The dominant factions within Labor fear the preselections of Mr Scott, Ms Kairouz, Mr Elasmar and Mr Donnellan – all of whom have been named in an anti-corruption commission investigation centred on Mr Somyurek’s Moderates faction – could hurt Labor’s prospects in 2022, raising further integrity and probity questions.
Elements of the Right, including the Shop, Distributive and Allied Employees Association, and former senator Stephen Conroy’s faction, signed a stability pact with the Socialist Left earlier this year following the power vacuum left by Mr Somyurek’s exit from the Labor Party.
“The Socialist Left and Labor Unity are working together, in good faith, to implement the principles that underpin the stability agreement in ensuring we put the best candidates forward at the 2022 election,” one source from the Right said.
“There are a range of people whose candidacies are no longer viable due to recent allegations of wrongdoing [aired at the Independent Broad-based Anti-corruption Commission] and they need to be addressed.”
A senior Socialist Left figure said some within the group had concerns about elements of the plan, despite the faction being part of the dominant group.

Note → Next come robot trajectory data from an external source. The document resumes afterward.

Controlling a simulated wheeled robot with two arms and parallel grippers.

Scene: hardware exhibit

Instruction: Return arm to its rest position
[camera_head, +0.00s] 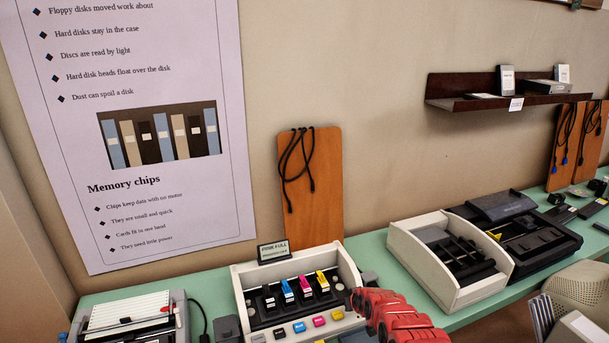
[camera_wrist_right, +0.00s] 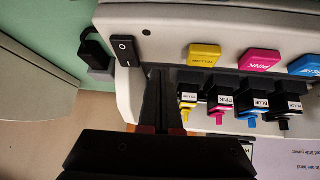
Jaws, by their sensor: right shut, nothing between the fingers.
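My right arm, red, comes in from the lower right in the head view, with its hand beside the right side of the white ink cartridge unit (camera_head: 249,285). In the right wrist view my right gripper (camera_wrist_right: 158,72) has its dark fingers together and empty. They are close to the unit's pale front edge (camera_wrist_right: 180,22), between a black rocker switch (camera_wrist_right: 124,50) and the yellow button (camera_wrist_right: 204,55). I cannot tell whether they touch it. My left gripper is out of view.
Black, blue, pink and yellow cartridges (camera_head: 287,289) stand in the unit behind matching buttons. A small sign (camera_head: 273,252) stands at its back. A white-sided tray (camera_head: 407,259) is to the right, a printer (camera_head: 135,315) to the left. Green counter (camera_head: 372,262) shows between.

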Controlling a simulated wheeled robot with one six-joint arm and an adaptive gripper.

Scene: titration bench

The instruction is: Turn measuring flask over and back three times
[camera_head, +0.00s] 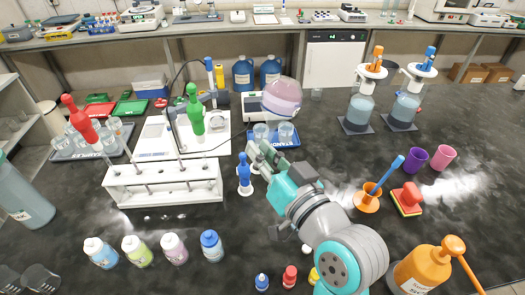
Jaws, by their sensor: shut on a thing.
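A rounded clear flask bulb (282,98) with pinkish-lilac contents is up in the air at the middle of the head view, just above my gripper. I take it to be the measuring flask. My gripper (262,156) is below it, shut on the flask's neck. The bulb is uppermost, so the flask looks turned over, tilted a little. The neck is thin and hard to make out at the jaws, and its stopper end cannot be told.
A blue tray (252,138) with small beakers lies behind my gripper. A blue pipette filler (244,172) stands close to its left. A white pipette rack (135,193) is further left. Two dispenser bottles (360,108) stand back right. An orange holder (366,201) and a stamp-like red block (408,197) are right.

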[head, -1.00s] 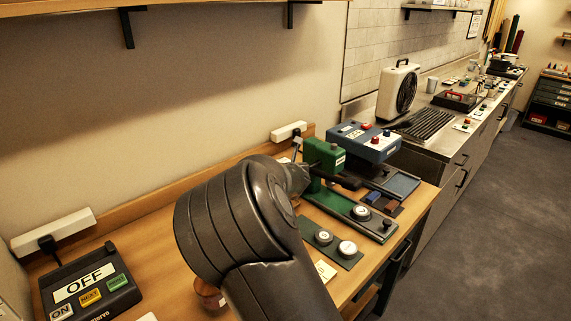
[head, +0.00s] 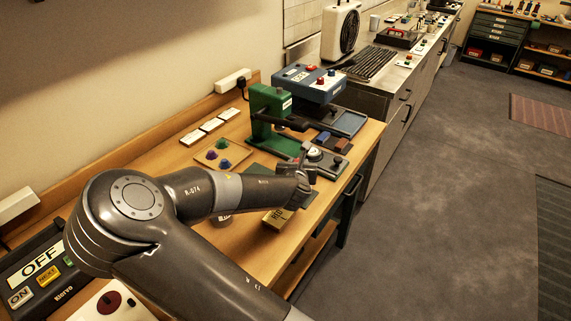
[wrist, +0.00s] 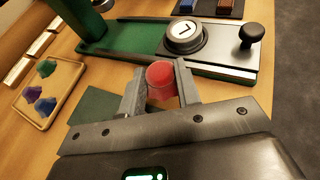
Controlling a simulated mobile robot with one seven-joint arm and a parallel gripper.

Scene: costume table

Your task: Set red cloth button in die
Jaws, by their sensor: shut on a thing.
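The red cloth button (wrist: 161,76) is a small red round piece held between the fingertips of my gripper (wrist: 160,92) in the wrist view. The die (wrist: 184,37) is a round dark metal holder with a white, black-marked face, on the slide of the green press. It lies just beyond the button, which looks apart from it; the height gap is unclear. In the head view the die (head: 314,154) shows right beside my gripper (head: 303,163), on the green press (head: 268,112). The button is hidden there.
A wooden tray (wrist: 46,96) with purple, blue and green pieces stands left of my gripper. A black knob (wrist: 252,34) stands right of the die. A dark green mat (wrist: 98,110) lies below. A blue machine (head: 307,83) stands behind the press.

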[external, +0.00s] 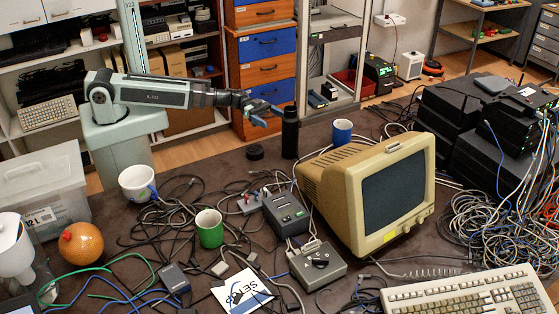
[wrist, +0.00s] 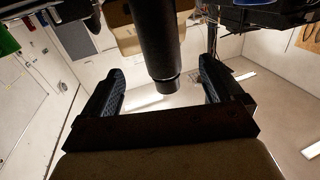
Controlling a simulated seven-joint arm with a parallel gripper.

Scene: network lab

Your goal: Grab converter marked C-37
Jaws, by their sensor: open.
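Dark grey boxes that may be converters stand on the table in the external view: one (external: 287,214) left of the monitor, a grey one with a round dial (external: 317,263) in front of it, and a small one (external: 174,278) at the front left. I cannot read a C-37 mark on any of them. My gripper (external: 268,112) is open and empty above the back of the table, close to a black bottle (external: 290,134). In the wrist view my open fingers (wrist: 163,88) stand apart, with the dark bottle (wrist: 156,40) showing between them.
A beige monitor (external: 370,195) stands right of the boxes. Blue (external: 342,131), white (external: 136,184) and green (external: 209,229) mugs, tangled cables (external: 480,230) and a keyboard (external: 470,294) crowd the table. A black lid (external: 254,152) lies near the bottle, with some bare tabletop around it.

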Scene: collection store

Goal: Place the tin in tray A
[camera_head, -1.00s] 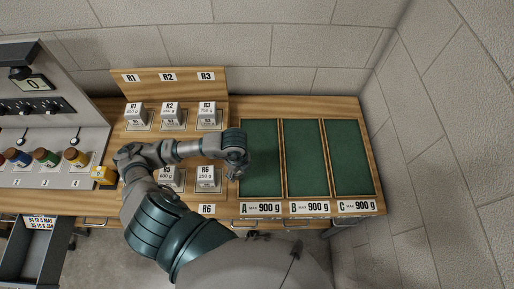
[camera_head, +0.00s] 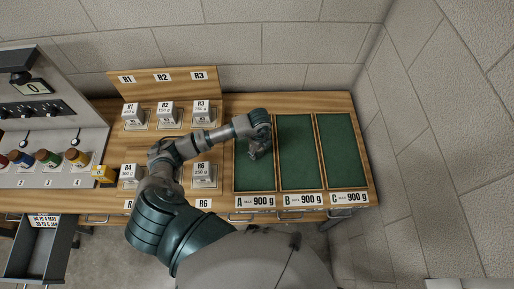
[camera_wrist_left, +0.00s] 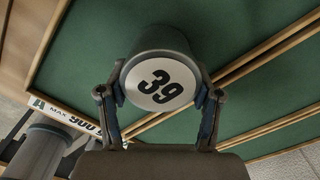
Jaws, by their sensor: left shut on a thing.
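The tin (camera_wrist_left: 160,75) is a dark grey cylinder with a round white label reading 39 on the end that faces the left wrist view. My left gripper (camera_wrist_left: 160,112) is shut on it, one finger on each side. In the head view, my left gripper (camera_head: 257,152) is over the upper middle of tray A (camera_head: 255,180), and the hand largely hides the tin there. Tray A is a green-lined, wood-edged tray marked A, max 900 g; its green floor (camera_wrist_left: 95,65) shows behind the tin. I cannot tell whether the tin touches the floor. My right gripper is not in view.
Tray B (camera_head: 299,170) and tray C (camera_head: 341,165) lie empty to the right. White boxes on marked places, such as R3 (camera_head: 202,112) and R6 (camera_head: 203,172), stand left of tray A. A panel with coloured jars (camera_head: 45,158) is at far left.

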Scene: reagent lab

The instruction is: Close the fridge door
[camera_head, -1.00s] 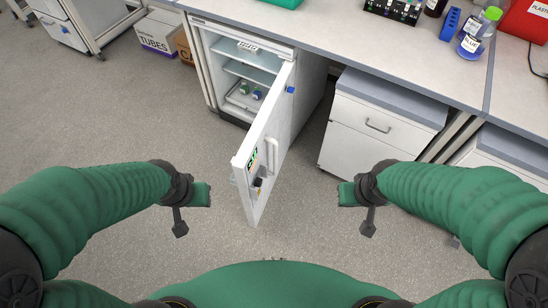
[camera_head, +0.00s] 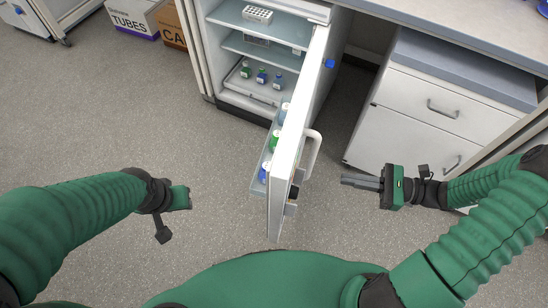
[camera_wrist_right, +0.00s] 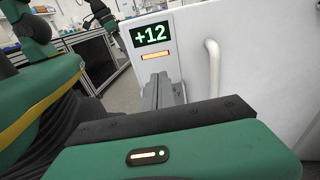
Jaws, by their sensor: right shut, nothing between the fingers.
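The small white fridge (camera_head: 262,98) stands under the bench with its door (camera_head: 298,130) swung wide open toward me. The door's outer face, with a white bar handle (camera_head: 313,153), is on the right side. My right gripper (camera_head: 343,180) is shut and empty, to the right of the door's outer face, apart from it and pointing left. In the right wrist view the shut fingers (camera_wrist_right: 160,92) point at the door (camera_wrist_right: 240,60), near its "+12" display (camera_wrist_right: 152,33); the handle (camera_wrist_right: 213,65) is right of them. My left gripper (camera_head: 188,198) is left of the door; its fingers are not clear.
Several small bottles stand in the door's inner shelves, and more bottles (camera_head: 261,77) and a white rack (camera_head: 257,14) are inside the fridge. A white drawer cabinet (camera_head: 420,130) stands to the right. Boxes (camera_head: 134,18) are at the upper left. The floor (camera_head: 150,110) left of the door is clear.

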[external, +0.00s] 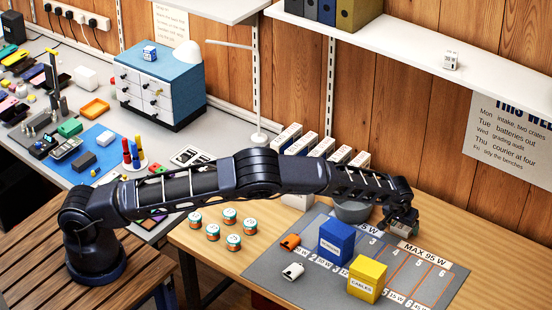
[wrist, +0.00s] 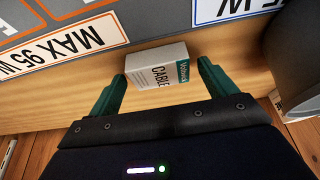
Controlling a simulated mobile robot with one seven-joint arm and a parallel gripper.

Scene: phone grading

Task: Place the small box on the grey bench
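A small white box with a teal end and the print "CABLE" (wrist: 158,70) lies on the wooden tabletop beside the grey mat in the wrist view. My gripper (wrist: 160,82) has its two green fingers apart on either side of the box, with slim gaps visible. In the external view my gripper (external: 402,222) is low over the mat's far right edge and mostly hides the box. The grey bench (external: 225,128) runs along the left and back, with many things on it.
A blue box (external: 336,241) and a yellow box (external: 367,278) stand on the printed grey mat (external: 325,293). A grey bowl (external: 353,212) is close to my gripper. Several small jars (external: 229,215) stand on the wooden table. A blue drawer cabinet (external: 160,75) stands on the bench.

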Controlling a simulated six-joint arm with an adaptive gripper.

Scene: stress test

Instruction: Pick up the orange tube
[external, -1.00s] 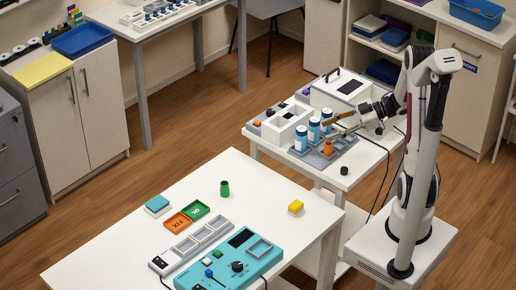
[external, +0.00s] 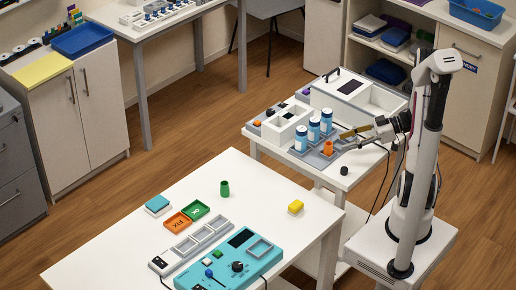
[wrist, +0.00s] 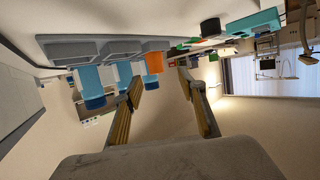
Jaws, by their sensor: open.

The attempt to remove Mr Donnellan and Mr Scott in particular had prompted their concern.
“Significant parts of the Socialist Left have significant reservations about this bloodthirsty approach,” the source said.
An MP said Mr Melhem, Ms Garrett, Ms Kieu, Mr Elasmar and Ms Vaghela could disrupt the government’s agenda in the upper house in a multitude of ways if they were forced out of Parliament by the party.
“These things can lose you government,” the MP said. “If you get enough people with shit on their livers for the next year and just pour out bile, that’s a lot of bile.”
The MP said factional bosses were “bullying” MPs by floating their deselection in the media without dignifying the MP by speaking to them in advance, while another said the parliamentarians had been humiliated and were angry.
“This is bullying behaviour. Publicly humiliating people is bullying and it’s designed to maximise people’s distress. People who are being bullied do not want to be with those people bullying them. They think their team has a sick culture,” the MP said.
“If you shoot people, it’s a distressing thing to hang around in a place you’ve been rejected from [Parliament]. You can’t expect them to suffer and then be controlled by the government.”
The Premier’s office declined to comment.
Labor preselection forms for candidates include a section asking if they have ever been subject to an investigation, notwithstanding if they were not named adversely in these investigations. This requirement has been taken by some MPs to be designed to stop any MP named in IBAC from running.